Due, infatti, gli anni trascorsi in Medio Oriente durante i quali lo scrittore e giornalista londinese, in una brillante disamina della sobrietà (e non), percorre il paese del proibizionismo attraverso un’insolita mappa tracciata dalle vie dall’alcol.
Tra preconcetti e paradossi del mondo islamico, in un tour dei bar degli hotel di lusso per occidentali (che sono spesso stati obiettivi di attacchi terroristici kamikaze) Osborne descrive l’impossibilità anche solo di domandarsi quale sia il desiderio umano in nome di una religione che decide per i singoli individui, annientandoli, o di contro scopre, invece, in alcune terre tutta l’apparenza e il finto perbenismo di questi dogmi religiosi (a volte neppure mal celati).
Come quando a Surakarta, presidio indonesiano di al-Qaida, non ha problemi a bere una birra proprio sotto a un ritratto di Osama bin Laden o a Islamabad dove le pagine del Corano diventano quasi evanescenti mentre si ubriaca in uno dei paesi considerati più pericolosi e ostili all’alcol.
“Santi e bevitori” è tutto un andirivieni di discorsi virgolettati con i viandanti di turno mescolati a riflessioni crude e intense che mostrano come, nascosti dietro questo debordante peso religioso, gli Stati islamici siano abitati anche da molti che seguirebbero più volentieri il proprio istinto piuttosto che il loro credo.

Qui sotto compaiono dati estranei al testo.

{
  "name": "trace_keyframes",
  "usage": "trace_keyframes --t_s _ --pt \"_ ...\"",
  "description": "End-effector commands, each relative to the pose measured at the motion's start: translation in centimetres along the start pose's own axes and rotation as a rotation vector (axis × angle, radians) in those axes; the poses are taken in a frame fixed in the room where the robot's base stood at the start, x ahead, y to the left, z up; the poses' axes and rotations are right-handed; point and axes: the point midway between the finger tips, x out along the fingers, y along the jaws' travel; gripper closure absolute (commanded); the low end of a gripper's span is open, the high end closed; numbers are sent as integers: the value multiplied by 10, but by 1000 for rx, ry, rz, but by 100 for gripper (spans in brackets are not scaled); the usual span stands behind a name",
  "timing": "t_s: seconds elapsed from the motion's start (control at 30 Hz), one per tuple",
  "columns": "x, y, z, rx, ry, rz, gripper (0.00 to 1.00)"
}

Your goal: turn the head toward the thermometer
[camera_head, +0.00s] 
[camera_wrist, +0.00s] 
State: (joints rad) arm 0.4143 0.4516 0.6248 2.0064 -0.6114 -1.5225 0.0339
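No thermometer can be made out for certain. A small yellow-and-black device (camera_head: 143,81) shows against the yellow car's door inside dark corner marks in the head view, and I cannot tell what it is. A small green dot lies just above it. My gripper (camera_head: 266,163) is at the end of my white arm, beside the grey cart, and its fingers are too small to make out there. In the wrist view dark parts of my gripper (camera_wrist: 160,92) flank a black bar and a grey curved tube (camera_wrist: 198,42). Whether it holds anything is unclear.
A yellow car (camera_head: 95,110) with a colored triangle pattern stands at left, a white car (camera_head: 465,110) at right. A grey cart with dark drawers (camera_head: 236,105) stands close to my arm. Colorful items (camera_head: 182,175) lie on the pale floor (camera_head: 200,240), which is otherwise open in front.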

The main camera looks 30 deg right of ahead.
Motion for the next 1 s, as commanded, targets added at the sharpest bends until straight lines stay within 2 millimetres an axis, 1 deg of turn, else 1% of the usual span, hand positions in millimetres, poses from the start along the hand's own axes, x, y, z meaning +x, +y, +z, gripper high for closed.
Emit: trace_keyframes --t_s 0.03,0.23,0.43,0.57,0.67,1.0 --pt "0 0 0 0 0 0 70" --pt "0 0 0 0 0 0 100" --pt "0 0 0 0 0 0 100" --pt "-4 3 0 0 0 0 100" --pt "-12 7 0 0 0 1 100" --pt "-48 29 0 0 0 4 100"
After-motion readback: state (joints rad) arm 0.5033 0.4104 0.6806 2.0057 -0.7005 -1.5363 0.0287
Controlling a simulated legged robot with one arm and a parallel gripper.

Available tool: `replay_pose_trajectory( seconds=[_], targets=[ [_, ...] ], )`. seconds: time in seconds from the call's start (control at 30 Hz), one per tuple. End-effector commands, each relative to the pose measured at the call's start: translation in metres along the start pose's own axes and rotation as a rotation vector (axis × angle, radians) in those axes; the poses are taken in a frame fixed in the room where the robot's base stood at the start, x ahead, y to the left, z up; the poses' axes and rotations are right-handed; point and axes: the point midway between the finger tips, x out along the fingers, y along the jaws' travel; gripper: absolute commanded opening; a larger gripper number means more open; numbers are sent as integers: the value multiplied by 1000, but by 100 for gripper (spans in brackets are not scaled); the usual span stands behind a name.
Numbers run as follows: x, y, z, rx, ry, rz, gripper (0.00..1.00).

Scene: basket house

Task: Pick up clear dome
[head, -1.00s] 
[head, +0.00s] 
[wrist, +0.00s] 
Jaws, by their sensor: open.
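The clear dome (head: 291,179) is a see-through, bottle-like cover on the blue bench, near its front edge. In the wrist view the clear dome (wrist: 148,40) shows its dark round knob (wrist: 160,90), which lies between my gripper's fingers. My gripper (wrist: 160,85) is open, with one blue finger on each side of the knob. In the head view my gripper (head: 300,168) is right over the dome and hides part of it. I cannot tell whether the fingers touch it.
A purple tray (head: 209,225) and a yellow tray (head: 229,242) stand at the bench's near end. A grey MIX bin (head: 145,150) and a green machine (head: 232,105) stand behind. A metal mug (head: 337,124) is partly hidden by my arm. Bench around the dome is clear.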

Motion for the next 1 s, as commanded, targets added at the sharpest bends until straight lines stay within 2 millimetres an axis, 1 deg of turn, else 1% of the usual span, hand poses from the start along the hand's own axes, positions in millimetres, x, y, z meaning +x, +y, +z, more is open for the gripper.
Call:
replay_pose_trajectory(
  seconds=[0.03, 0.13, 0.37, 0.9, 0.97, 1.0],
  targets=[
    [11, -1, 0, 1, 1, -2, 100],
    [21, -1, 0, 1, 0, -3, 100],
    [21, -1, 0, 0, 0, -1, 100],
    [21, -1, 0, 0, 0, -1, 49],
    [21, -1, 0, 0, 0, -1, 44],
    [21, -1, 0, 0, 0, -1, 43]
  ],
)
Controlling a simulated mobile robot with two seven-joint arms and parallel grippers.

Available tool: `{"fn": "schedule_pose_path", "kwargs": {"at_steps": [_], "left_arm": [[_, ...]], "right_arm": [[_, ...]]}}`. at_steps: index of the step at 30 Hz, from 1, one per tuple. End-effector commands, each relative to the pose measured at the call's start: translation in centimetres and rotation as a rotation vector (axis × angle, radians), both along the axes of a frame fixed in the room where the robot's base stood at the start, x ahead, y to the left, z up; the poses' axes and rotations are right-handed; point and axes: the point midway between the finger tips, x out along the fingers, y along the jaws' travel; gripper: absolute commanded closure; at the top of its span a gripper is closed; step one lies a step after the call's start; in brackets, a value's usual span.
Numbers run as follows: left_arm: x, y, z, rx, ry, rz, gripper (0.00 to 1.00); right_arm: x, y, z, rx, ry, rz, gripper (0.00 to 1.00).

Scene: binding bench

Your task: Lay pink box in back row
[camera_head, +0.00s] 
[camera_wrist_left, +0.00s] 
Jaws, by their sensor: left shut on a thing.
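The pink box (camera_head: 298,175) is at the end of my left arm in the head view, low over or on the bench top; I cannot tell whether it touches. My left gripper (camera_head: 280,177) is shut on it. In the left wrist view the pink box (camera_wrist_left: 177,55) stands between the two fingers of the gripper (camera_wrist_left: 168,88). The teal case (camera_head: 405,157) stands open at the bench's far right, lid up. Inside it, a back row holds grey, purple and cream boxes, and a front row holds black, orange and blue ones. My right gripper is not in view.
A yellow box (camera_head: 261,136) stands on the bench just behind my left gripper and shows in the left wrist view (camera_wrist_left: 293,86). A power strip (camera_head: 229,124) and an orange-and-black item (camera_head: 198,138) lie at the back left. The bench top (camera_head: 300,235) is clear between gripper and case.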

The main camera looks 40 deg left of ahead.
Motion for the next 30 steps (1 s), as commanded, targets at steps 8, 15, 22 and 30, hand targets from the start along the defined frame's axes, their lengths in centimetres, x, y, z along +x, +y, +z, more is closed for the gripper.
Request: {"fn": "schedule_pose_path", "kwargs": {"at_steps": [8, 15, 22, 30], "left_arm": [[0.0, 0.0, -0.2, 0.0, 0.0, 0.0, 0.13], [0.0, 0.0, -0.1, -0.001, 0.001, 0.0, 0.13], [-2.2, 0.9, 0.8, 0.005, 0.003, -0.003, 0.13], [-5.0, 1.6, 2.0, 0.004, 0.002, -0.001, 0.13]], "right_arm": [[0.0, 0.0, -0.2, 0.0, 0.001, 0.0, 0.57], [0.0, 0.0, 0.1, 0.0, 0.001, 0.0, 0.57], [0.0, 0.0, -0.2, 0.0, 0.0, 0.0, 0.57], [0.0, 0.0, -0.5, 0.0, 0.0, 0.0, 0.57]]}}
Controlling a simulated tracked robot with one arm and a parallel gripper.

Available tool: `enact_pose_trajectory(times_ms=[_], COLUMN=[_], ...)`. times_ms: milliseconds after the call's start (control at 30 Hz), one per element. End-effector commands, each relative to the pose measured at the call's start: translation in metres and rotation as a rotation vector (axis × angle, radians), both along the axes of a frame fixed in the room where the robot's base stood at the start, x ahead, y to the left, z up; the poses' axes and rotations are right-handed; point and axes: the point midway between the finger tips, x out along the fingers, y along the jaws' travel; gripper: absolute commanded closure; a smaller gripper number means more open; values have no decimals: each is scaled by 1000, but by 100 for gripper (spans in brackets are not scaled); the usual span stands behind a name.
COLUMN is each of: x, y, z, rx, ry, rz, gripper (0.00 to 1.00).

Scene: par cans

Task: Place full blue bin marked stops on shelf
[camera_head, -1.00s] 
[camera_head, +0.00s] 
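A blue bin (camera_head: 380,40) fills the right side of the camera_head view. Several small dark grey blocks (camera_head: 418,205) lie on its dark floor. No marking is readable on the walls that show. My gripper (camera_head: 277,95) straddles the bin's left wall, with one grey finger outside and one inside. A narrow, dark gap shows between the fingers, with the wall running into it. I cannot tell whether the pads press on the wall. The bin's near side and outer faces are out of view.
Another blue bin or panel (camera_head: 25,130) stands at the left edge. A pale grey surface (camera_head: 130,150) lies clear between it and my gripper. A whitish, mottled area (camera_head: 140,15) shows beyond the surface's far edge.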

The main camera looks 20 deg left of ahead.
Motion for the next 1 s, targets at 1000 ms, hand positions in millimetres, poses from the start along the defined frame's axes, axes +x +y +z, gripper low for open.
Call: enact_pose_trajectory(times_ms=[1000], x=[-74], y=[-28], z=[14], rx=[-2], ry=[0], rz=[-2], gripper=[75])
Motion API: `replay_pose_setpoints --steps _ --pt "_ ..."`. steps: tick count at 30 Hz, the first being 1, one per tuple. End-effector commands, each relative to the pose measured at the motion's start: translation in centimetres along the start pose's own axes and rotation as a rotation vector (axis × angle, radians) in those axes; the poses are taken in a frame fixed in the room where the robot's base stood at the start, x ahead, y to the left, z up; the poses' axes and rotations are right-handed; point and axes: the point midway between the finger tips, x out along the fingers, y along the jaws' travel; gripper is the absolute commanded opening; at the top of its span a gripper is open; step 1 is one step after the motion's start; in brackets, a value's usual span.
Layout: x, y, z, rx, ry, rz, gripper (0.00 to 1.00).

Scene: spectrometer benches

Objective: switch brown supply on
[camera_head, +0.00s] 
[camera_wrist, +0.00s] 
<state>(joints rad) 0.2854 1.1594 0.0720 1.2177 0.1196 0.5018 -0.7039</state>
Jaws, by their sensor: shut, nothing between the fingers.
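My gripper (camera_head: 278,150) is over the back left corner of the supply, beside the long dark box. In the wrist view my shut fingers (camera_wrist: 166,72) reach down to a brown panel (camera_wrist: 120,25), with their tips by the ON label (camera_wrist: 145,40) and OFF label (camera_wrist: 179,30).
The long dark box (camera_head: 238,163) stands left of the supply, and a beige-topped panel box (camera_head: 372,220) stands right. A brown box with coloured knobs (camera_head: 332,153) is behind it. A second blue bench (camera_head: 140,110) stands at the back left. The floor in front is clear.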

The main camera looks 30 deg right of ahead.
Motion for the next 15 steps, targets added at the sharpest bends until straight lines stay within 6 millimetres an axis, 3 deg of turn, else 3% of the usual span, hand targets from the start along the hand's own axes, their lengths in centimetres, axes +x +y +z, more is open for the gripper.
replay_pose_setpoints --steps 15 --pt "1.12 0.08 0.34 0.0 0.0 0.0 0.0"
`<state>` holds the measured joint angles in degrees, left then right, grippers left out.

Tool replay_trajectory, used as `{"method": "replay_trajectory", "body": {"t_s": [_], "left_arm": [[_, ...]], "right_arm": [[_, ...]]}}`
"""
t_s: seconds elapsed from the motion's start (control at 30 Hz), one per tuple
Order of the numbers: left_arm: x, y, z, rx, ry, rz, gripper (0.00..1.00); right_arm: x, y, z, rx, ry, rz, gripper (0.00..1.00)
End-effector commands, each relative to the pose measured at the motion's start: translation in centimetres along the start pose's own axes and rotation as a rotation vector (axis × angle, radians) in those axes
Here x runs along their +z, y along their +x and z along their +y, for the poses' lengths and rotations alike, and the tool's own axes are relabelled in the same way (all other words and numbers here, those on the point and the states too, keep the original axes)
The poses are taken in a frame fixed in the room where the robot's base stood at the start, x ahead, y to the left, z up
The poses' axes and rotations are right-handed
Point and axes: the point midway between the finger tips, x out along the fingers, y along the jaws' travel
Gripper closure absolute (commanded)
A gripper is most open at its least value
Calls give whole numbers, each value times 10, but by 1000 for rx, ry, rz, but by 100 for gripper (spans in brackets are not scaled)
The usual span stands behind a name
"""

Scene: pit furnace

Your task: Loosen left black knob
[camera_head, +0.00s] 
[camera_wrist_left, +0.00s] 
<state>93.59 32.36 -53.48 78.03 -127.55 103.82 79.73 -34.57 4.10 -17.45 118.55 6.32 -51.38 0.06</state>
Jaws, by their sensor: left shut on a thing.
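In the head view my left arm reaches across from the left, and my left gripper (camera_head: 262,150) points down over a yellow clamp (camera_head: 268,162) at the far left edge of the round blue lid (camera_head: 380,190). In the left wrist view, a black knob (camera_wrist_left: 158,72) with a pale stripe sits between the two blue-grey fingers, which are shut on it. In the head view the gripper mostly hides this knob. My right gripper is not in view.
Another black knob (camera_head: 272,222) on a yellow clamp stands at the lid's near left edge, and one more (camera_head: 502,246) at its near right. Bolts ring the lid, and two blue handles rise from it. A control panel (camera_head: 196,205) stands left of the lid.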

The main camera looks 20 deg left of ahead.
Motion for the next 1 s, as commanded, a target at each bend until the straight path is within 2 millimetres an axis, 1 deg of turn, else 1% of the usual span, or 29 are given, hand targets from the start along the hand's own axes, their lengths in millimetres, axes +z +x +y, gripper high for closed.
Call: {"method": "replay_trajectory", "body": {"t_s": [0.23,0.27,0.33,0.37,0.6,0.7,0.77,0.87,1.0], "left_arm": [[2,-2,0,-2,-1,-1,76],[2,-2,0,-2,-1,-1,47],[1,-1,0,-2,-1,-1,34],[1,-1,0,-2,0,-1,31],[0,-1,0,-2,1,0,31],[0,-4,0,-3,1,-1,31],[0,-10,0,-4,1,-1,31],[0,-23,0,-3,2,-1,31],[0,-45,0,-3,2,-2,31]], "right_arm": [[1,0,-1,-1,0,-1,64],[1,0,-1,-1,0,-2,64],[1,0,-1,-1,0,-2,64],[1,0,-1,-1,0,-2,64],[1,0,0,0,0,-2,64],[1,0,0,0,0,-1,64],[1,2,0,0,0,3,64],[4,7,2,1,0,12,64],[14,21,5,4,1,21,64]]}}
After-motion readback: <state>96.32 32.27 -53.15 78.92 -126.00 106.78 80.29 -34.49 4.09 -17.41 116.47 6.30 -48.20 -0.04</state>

Ed è per questo che, allora, descrive con ammirazione la più finta delle città, con Dubai creata a tavolino per soddisfare e lusingare la cultura occidentale. Una città palesemente e dichiaratamente falsa e quindi allora più vera di tante altre che cercano di darsi un tono che alla fine, forse, neppure vorrebbero.

Non manca però di descrivere anche quell’altra faccia del Medio Oriente, che non deve sforzarsi a celare l’alcol né a venderlo sottobanco e ci porta così in Libano (Paese arabo in cui è ammesso) con quella cultura del vino che passa tra le correnti del monte Libano in “quell’area ineffabile di pioggia, bruna e malinconica”. È qui che Osborne si scopre a bere con un’eccezionale varietà di bevitori di ogni età, genere e religione in un atto tanto gioioso che politico con il “bere che diventa l’avanguardia in una terra altrimenti infestata dai men in black della religione”.
È, infatti, a Beirut, in visita nella residenza di Sa’d Hariri, futuro primo ministro, che scopre quanto questa libertà sia costruita sulle sabbie mobili “tanto che lui un giorno può condannare gli astemi vestiti di nero al di là delle colline e un anno dopo appoggiarli, per sopravvivere”.
“Un giorno toglieranno l’acqua ai vigneti” e a quel punto la valle della Beqà, oggi in mano a Hezbollha, smetterà di produrre i suoi celebri vini come lo Château Musar e gli ottimi vini novelli di Kefraya.
Ma non è ancora questo il tempo e alla fine Hezbollah non pare il vero problema “si riesce sempre a trovare un accordo con gli sciiti, il problema è con il fanatismo sunnita”.
Le pagine si susseguono e più Osborne macina chilometri più Al Qaida è agli angoli di ogni strada. Lo scrittore, allora, incontra la realtà conosciuta, quella dichiarata e violenta, e la sua gioiosa epicurea si trasforma lentamente in un incubo in Paesi in cui si ostina a cercare alcol anche dove è seriamente impensabile, come a Mascate, in Oman, alla ricerca di una bottiglia di Champagne (che non troverà) per brindare all’anno nuovo in compagnia della sua fidanzata italiana Elena.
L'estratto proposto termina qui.